Suruc (foto Ya Basta)Siamo arrivati a Suruç da meno di due ore, accolti da un calore immenso. Nel quartier generale del partito DBP c’è fermento. Le porte delle stanze si aprono in continuazione, la fila per arruolarsi per combattere i tafkiri (termine dispregiativo che indica gli estremisti dell’Isis, il cui significato letterale riguarda chi accusa gli altri di infedeltà, apostasia) cresce esponenzialmente durante il corso della giornata. Abbiamo la fortuna di incontrare Khaled Barkal, vice governatore del cantone di Kobane, che ci rilascia questa breve intervista. A margine cita un detto curdo: un leone è sempre un leone. Non importa se sia uomo o donna.

Siamo a SURUC e vorremmo sapere prima di tutto di Kobane . Qual è la politica del governo di Kobane ?

Vuoi sapere della politica riguardante il conflitto o più in generale la politica di governo?

Qual è la carta costituente del cantone di Kobane?

Come saprai a Kobane noi siamo un’autonomia democratica. Noi siamo parte della Siria, ma proponiamo una Siria democratica, una Siria progressista, una Siria rappresentativa, una Siria equa che appartenga a tutti i siriani. Vorremmo questo mondo in tutte le zone. La nostra regione è il cantone di Kobane.
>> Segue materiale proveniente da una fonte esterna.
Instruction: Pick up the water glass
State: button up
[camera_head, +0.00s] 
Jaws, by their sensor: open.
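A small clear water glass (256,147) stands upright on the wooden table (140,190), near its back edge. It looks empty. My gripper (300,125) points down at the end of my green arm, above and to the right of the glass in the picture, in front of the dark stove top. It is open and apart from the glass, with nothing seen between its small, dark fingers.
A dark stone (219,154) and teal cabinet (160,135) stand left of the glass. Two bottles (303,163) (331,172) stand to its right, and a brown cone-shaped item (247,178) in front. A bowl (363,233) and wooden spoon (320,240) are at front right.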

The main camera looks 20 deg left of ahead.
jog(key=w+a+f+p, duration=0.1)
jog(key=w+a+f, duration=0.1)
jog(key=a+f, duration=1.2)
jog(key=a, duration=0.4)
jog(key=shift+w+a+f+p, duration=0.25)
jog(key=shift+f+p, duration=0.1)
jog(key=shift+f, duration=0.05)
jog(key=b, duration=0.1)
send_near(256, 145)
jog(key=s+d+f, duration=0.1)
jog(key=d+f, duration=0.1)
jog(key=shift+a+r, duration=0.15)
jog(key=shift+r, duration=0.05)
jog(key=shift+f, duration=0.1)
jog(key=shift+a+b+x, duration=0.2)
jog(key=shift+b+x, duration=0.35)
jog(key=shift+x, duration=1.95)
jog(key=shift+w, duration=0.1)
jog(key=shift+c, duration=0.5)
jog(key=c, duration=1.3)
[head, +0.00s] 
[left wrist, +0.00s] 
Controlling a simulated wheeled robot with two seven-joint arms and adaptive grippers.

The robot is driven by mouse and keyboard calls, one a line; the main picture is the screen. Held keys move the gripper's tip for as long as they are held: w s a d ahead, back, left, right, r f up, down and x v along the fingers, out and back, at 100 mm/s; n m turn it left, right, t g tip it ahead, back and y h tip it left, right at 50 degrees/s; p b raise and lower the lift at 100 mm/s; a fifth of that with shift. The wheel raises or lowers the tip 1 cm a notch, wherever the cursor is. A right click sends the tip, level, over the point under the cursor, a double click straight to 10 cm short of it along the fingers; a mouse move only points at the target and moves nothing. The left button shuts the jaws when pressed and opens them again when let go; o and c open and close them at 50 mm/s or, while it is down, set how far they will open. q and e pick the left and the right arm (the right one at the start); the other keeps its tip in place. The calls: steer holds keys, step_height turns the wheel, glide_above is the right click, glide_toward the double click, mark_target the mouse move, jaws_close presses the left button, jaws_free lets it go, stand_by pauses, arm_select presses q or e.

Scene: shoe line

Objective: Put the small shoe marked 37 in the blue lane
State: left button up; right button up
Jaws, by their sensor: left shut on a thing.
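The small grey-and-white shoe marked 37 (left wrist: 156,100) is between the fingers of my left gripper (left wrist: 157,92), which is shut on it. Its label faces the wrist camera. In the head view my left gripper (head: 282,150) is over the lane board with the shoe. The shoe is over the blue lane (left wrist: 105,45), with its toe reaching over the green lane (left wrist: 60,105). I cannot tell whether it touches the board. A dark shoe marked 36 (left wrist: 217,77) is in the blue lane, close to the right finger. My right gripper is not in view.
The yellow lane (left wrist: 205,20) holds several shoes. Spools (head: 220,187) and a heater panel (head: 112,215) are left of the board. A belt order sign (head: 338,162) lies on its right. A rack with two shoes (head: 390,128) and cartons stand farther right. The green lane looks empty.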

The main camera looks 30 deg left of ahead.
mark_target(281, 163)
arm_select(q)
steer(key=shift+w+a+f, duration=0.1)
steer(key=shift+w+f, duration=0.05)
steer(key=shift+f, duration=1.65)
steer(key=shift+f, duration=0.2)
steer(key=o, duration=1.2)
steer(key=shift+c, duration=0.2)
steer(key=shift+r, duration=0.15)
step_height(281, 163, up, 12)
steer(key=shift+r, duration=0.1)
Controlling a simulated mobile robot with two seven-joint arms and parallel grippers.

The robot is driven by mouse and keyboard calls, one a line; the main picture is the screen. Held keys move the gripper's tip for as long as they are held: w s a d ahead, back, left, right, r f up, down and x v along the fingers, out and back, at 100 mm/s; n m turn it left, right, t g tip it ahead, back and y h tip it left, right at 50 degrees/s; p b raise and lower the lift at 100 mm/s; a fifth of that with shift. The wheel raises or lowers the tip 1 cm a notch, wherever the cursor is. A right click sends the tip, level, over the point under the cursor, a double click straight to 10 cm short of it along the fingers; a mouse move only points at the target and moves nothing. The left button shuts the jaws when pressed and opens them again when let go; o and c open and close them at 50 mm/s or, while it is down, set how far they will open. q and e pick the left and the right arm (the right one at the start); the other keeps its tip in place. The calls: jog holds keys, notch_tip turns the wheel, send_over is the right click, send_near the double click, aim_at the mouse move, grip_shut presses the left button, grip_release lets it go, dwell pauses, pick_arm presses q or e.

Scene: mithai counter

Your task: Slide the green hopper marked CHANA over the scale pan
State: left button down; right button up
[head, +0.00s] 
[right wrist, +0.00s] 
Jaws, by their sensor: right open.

Noi vorremmo lasciare libertà alla popolazione di scegliere la propria religione, la possibilità di autogovernarsi senza limitazioni, così che la gente possa decidere per se stessa. Ognuno è responsabile delle proprie azioni e ognuno viene giudicato solo per questo, senza guardare partiti o appartenenze religiose. Nel nostro cantone si combatte chi perseguita e giudica a partire dal proprio credo, che è quello che accade nel Daesh ( stato islamico, dispregiativo). Quella del Daesh è una guerra settaria e di discriminazioni. La nostra è una guerra ideologica. Chi ci fa la guerra ce la dichiara perché contrari alle nostre idee progressiste e contrari alla nostra idea di democrazia, ma soprattutto perché siamo riusciti a creare un’autonomia democratica e genuina. La nostra idea grida che la Siria è di tutti i siriani e siamo riusciti a rendere questo reale in tutto il Rojava ed anche nel cantone di Kobane. Questa è la più grande minaccia per i takfiri del Daesh.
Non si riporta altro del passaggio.